>> Begin Raw data
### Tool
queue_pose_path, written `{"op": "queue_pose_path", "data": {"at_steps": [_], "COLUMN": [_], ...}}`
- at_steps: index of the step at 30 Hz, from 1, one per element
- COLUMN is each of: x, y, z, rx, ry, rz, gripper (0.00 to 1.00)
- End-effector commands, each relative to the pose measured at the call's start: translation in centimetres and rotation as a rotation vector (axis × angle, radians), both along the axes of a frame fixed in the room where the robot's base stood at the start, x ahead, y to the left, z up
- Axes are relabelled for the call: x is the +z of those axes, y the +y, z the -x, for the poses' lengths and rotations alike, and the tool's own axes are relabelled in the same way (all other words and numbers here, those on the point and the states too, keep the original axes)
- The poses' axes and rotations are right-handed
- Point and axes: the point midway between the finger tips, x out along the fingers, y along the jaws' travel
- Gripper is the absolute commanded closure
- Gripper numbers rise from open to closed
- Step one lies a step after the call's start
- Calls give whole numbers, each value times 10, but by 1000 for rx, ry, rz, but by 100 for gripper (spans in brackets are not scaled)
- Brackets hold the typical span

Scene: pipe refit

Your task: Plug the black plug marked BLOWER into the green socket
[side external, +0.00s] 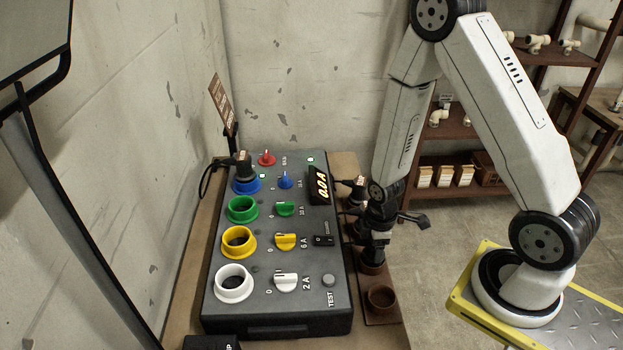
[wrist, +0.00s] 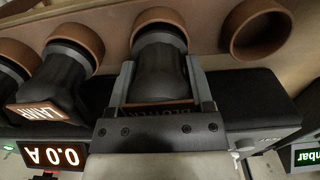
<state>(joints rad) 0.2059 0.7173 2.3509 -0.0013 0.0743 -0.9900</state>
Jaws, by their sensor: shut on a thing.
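The black plug (wrist: 158,75) is between the two fingers of my gripper (wrist: 160,85) in the wrist view. Its label is partly hidden by the gripper body, but letters like BLOWER show. The plug's far end is at a brown cup (wrist: 150,16); I cannot tell whether it is still seated. In the side view my gripper (side external: 378,240) is shut and points down beside the right edge of the grey box. The green socket (side external: 243,221) is an empty ring on the box's left side, between the blue and yellow sockets.
Another black plug stands in the blue socket (side external: 246,187). The yellow (side external: 239,255) and white (side external: 233,293) sockets are empty. A labelled plug (wrist: 50,85) stands beside mine, and an empty brown cup (wrist: 236,45) is on the other side. Knobs and a 0.0 A display (side external: 320,186) rise from the box.

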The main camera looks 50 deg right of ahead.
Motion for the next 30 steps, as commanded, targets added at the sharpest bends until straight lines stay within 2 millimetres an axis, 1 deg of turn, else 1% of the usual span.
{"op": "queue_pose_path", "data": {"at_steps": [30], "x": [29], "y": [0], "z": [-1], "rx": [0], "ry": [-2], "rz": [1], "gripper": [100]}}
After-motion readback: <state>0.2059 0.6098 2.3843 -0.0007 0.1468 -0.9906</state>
>> End Raw data
**Aim:** Output all of the data exactly as it stands, minus any images.

**Answer:**
### Tool
queue_pose_path, written `{"op": "queue_pose_path", "data": {"at_steps": [_], "COLUMN": [_], ...}}`
- at_steps: index of the step at 30 Hz, from 1, one per element
- COLUMN is each of: x, y, z, rx, ry, rz, gripper (0.00 to 1.00)
- End-effector commands, each relative to the pose measured at the call's start: translation in centimetres and rotation as a rotation vector (axis × angle, radians), both along the axes of a frame fixed in the room where the robot's base stood at the start, x ahead, y to the left, z up
- Axes are relabelled for the call: x is the +z of those axes, y the +y, z the -x, for the poses' lengths and rotations alike, and the tool's own axes are relabelled in the same way (all other words and numbers here, those on the point and the states too, keep the original axes)
- The poses' axes and rotations are right-handed
- Point and axes: the point midway between the finger tips, x out along the fingers, y along the jaws' travel
- Gripper is the absolute commanded closure
- Gripper numbers rise from open to closed
- Step one lies a step after the call's start
- Calls give whole numbers, each value times 10, but by 1000 for rx, ry, rz, but by 100 for gripper (spans in brackets are not scaled)
- Brackets hold the typical span

Scene: pipe refit

Your task: Plug the black plug marked BLOWER into the green socket
[side external, +0.00s] 
[wrist, +0.00s] 
<state>(joints rad) 0.2059 0.7173 2.3509 -0.0013 0.0743 -0.9900</state>
Jaws, by their sensor: shut on a thing.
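The black plug (wrist: 158,75) is between the two fingers of my gripper (wrist: 160,85) in the wrist view. Its label is partly hidden by the gripper body, but letters like BLOWER show. The plug's far end is at a brown cup (wrist: 150,16); I cannot tell whether it is still seated. In the side view my gripper (side external: 378,240) is shut and points down beside the right edge of the grey box. The green socket (side external: 243,221) is an empty ring on the box's left side, between the blue and yellow sockets.
Another black plug stands in the blue socket (side external: 246,187). The yellow (side external: 239,255) and white (side external: 233,293) sockets are empty. A labelled plug (wrist: 50,85) stands beside mine, and an empty brown cup (wrist: 236,45) is on the other side. Knobs and a 0.0 A display (side external: 320,186) rise from the box.

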The main camera looks 50 deg right of ahead.
Motion for the next 30 steps, as commanded, targets added at the sharpest bends until straight lines stay within 2 millimetres an axis, 1 deg of turn, else 1% of the usual span.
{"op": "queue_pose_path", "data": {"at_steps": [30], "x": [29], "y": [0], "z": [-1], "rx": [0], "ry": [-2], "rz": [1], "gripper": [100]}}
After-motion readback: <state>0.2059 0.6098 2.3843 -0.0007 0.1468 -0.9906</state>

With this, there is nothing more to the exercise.